Question: For $n,k\in \mathbb{N}$, let $a_{n,k}$ denote the number of lattice paths starting at $(0,0)$ and ending at $(n,n)$, with allowed steps $(1,0)$ and $(0,1)$, such that all points $(x,y)$ on the path satisfy $x\leq y\leq x+k$.

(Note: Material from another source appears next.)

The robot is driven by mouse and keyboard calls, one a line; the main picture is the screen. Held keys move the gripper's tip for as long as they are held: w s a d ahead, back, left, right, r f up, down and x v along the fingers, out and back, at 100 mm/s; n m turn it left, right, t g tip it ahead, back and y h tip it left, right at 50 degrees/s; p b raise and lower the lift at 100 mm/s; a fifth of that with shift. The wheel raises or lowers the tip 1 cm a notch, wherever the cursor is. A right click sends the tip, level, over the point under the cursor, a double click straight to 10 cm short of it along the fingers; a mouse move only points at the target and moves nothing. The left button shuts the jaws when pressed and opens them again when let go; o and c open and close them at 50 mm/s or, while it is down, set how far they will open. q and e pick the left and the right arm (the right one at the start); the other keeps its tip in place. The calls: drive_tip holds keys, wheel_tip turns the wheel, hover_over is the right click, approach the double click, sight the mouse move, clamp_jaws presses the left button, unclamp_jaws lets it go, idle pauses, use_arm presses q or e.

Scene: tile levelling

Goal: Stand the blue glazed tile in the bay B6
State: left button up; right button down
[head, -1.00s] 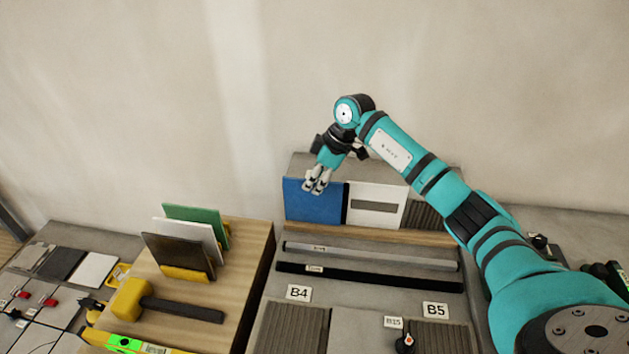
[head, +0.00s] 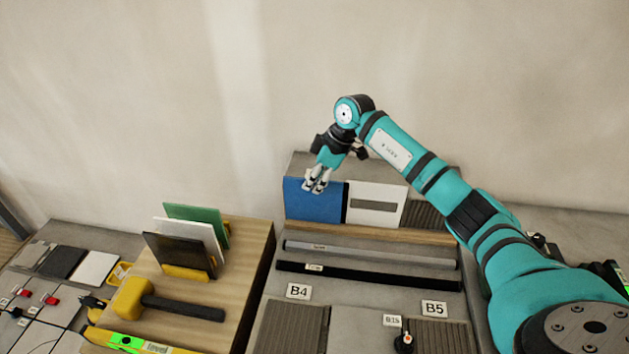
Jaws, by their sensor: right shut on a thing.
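The blue glazed tile (head: 311,205) stands upright at the back of the bench, at the left end of a row against a grey backing. My right gripper (head: 314,186) reaches down over it from above and is shut on its upper edge. The tile's lower edge meets the wooden ledge. A B6 label does not show; the labels I can read are B4 (head: 299,291), B5 (head: 434,309) and B15. My left gripper is not in view.
A white tile with a grey bar (head: 376,204) stands right beside the blue one. Two long bars (head: 370,254) lie in front. Left, a wooden board holds a rack of green, white and dark tiles (head: 180,254) and a yellow mallet (head: 134,299).

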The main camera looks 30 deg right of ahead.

Let $A_k(t)=\sum_{n\geq 0} a_{n,k}t^n$. Find a recurrence relation for $A_k(t)$, $k\geq 1$. Hence, or otherwise, prove that $$A_k(t)=\frac{\sum_{m=0}^{\lfloor\tfrac{k}{2}\rfloor}(-1)^{m}\binom{k-m}{m}t^m}{\sum_{m=0}^{\lfloor\tfrac{k+1}{2}\rfloor}(-1)^{m}\binom{k+1-m}{m}t^m}.$$
Approach: Let $L_k$ be such a lattice path that stays between $y=x$ and $y=k+k$. Like in the standard "Catalan" case, lets break $L_k$ apart at the point it meets the line $y=x$. We observe that each valid $L_k$ path can be broken into a sequence of paths of the form $$\{N\}\times L_{k-1} \times \{E\}.$$ Where $L_{k-1}$ is a path that stays below the line $y=x+k-1$ (because of the already taken initial $N$ step) Thus, we obtain the recurrence relation for the generating series $$A_k(t)=\frac{1}{1-tA_{k-1}(t)}.$$ Any idea how can I get the formula above from this recurrence relation other than induction?